▶ DATA LINES
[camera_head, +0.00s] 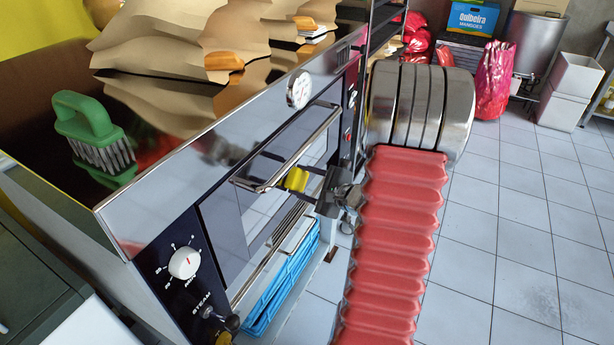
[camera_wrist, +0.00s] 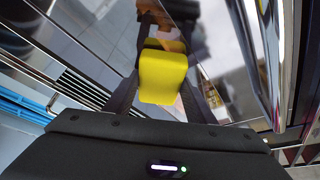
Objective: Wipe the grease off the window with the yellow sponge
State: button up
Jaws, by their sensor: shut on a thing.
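My gripper (camera_head: 308,181) is shut on the yellow sponge (camera_head: 296,179) in front of the oven door. The sponge also shows between the fingers in the wrist view (camera_wrist: 163,74). In the wrist view the window (camera_wrist: 105,28) mirrors the floor and the gripper. I cannot tell whether the sponge touches the glass. I cannot make out grease among the reflections.
The metal door handle (camera_head: 290,150) runs close above the sponge. A green brush (camera_head: 92,130) and paper bags (camera_head: 185,38) lie on the oven top. A blue crate (camera_head: 283,283) is below the door. The tiled floor (camera_head: 520,240) at right is clear.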

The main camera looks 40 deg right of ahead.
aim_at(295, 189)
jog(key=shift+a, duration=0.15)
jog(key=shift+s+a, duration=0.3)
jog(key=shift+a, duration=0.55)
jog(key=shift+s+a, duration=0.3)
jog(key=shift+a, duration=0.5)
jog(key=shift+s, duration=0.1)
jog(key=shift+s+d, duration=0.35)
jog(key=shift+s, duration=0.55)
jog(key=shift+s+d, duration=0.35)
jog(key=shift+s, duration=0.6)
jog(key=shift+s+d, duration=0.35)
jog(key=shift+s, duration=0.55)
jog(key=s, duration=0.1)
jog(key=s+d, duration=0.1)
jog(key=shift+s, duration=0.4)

▶ PROBLEM TO WORK ON
Copy each line in full and exactly, omitting any picture.

▶ RIGHT ANSWER
[camera_head, +0.00s] 
[camera_wrist, +0.00s] 
Objective: Wipe the grease off the window with the yellow sponge
State: button up
Jaws, by their sensor: shut on a thing.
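My gripper (camera_head: 308,181) is shut on the yellow sponge (camera_head: 296,179) in front of the oven door. The sponge also shows between the fingers in the wrist view (camera_wrist: 163,74). In the wrist view the window (camera_wrist: 105,28) mirrors the floor and the gripper. I cannot tell whether the sponge touches the glass. I cannot make out grease among the reflections.
The metal door handle (camera_head: 290,150) runs close above the sponge. A green brush (camera_head: 92,130) and paper bags (camera_head: 185,38) lie on the oven top. A blue crate (camera_head: 283,283) is below the door. The tiled floor (camera_head: 520,240) at right is clear.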

The main camera looks 40 deg right of ahead.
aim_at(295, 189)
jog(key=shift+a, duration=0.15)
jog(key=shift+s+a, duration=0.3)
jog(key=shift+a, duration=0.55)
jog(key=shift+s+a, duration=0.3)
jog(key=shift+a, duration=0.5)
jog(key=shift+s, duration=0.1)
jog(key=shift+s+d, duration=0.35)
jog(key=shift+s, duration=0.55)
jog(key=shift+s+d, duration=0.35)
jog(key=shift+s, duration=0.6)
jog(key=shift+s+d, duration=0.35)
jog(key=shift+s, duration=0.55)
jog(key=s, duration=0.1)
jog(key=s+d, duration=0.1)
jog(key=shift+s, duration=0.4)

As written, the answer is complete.